§ **Written instruction**
Leave out the pictures and repeat the data exactly.

§ **Dataset section**
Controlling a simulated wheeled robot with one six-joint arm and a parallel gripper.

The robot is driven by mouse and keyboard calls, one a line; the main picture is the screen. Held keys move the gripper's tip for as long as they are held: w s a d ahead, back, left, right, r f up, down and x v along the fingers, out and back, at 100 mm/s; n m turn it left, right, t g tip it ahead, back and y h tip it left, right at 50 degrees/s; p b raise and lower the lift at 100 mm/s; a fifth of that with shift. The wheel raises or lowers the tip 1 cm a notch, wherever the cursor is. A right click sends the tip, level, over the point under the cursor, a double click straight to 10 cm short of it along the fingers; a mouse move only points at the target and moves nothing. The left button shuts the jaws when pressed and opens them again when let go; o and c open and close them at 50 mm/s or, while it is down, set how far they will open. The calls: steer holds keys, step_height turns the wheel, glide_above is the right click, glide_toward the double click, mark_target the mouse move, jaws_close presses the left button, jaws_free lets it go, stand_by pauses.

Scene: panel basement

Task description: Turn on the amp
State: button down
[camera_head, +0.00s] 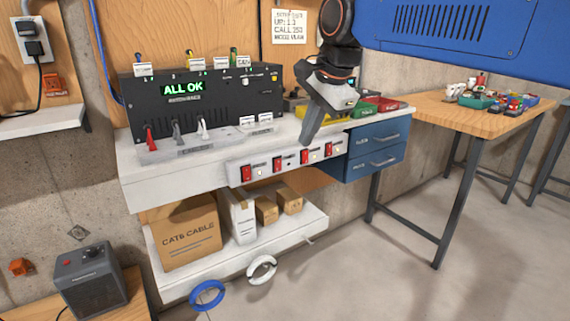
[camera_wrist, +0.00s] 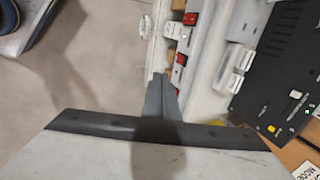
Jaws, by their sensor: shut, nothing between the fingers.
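A row of red rocker switches, each beside a small round light, sits on the white front strip of the workbench; the leftmost (camera_head: 246,173) and rightmost (camera_head: 328,149) show in the head view. Their labels are too small to read, so I cannot tell which belongs to the amp. The wrist view shows two red switches, one at the top (camera_wrist: 190,18) and one lower (camera_wrist: 181,59), just beyond the fingertips. My gripper (camera_head: 309,139) is shut and empty, pointing down in front of the strip near the right-hand switches. It also shows in the wrist view (camera_wrist: 158,78).
A black panel box (camera_head: 210,100) reading "ALL OK" stands on the bench, with red, grey and white levers before it. Blue drawers (camera_head: 376,147) are at the right. Boxes (camera_head: 187,232) fill the lower shelf. A grey knobbed unit (camera_head: 90,279) stands lower left.

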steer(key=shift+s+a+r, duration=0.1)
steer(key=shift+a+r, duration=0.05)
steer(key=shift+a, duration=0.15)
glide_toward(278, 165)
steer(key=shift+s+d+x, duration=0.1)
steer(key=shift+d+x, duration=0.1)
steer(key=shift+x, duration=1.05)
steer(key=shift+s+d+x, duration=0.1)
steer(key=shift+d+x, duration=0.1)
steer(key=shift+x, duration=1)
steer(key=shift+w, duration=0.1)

§ **Written response**
Controlling a simulated wheeled robot with one six-joint arm and a parallel gripper.

The robot is driven by mouse and keyboard calls, one a line; the main picture is the screen. Held keys move the gripper's tip for as long as they are held: w s a d ahead, back, left, right, r f up, down and x v along the fingers, out and back, at 100 mm/s; n m turn it left, right, t g tip it ahead, back and y h tip it left, right at 50 degrees/s; p b raise and lower the lift at 100 mm/s; a fifth of that with shift. The wheel raises or lowers the tip 1 cm a notch, wherever the cursor is. A right click sends the tip, level, over the point under the cursor, a double click straight to 10 cm short of it along the fingers; a mouse move only points at the target and moves nothing. The left button shuts the jaws when pressed and opens them again when let go; o and c open and close them at 50 mm/s or, while it is down, set how far they will open. The calls: steer holds keys, step_height turns the wheel, glide_above is the right click, glide_toward the double click, mark_target the mouse move, jaws_close presses the left button, jaws_free lets it go, stand_by pauses.

Scene: panel basement

Task description: Turn on the amp
State: button down
[camera_head, +0.00s] 
[camera_wrist, +0.00s] 
Jaws, by their sensor: shut, nothing between the fingers.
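A row of red rocker switches, each beside a small round light, sits on the white front strip of the workbench; the leftmost (camera_head: 246,173) and rightmost (camera_head: 328,149) show in the head view. Their labels are too small to read, so I cannot tell which belongs to the amp. The wrist view shows two red switches, one at the top (camera_wrist: 190,18) and one lower (camera_wrist: 181,59), just beyond the fingertips. My gripper (camera_head: 309,139) is shut and empty, pointing down in front of the strip near the right-hand switches. It also shows in the wrist view (camera_wrist: 158,78).
A black panel box (camera_head: 210,100) reading "ALL OK" stands on the bench, with red, grey and white levers before it. Blue drawers (camera_head: 376,147) are at the right. Boxes (camera_head: 187,232) fill the lower shelf. A grey knobbed unit (camera_head: 90,279) stands lower left.

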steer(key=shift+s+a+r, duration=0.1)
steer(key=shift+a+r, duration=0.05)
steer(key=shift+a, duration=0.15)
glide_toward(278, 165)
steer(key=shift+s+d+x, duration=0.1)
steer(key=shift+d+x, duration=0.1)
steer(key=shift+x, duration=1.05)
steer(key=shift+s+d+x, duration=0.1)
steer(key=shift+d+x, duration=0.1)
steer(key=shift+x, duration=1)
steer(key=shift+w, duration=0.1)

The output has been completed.